NAFRIS. It's a word you have probably never come across before. Lucky you. But not only has it become part of this city's vocabulary, the disturbing set of circumstances surrounding its roots might just be what future historians cite as one of the main causes of Brexit. How did a horrifying event here in Germany end up helping win the day for Leave campaigners in Britain? Here's how...

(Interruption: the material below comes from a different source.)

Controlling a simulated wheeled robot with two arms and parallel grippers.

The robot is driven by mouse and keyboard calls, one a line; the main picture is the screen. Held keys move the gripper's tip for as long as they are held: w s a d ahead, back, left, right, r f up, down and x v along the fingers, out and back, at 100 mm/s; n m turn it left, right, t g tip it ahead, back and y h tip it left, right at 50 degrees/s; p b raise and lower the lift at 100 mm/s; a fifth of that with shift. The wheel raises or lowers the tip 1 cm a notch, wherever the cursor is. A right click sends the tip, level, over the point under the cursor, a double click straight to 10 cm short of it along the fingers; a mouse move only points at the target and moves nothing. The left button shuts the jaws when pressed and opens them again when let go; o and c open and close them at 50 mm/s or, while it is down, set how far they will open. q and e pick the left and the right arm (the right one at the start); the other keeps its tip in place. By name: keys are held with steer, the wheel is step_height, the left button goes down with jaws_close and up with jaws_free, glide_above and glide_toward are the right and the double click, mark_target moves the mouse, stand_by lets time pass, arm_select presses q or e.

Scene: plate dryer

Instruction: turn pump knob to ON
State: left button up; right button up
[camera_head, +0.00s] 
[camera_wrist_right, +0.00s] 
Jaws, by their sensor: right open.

It's New Year's Eve in Cologne, 2015. Famous for being a party town, revellers from all across one of Europe's most populated regions are pouring into the city, which is roughly the size of Manchester. Streets are packed, champagne is being swigged hedonistically and fireworks are being launched from empty beer bottles, sometimes hitting houses or even passing taxis. British health and safety officials would go into meltdown.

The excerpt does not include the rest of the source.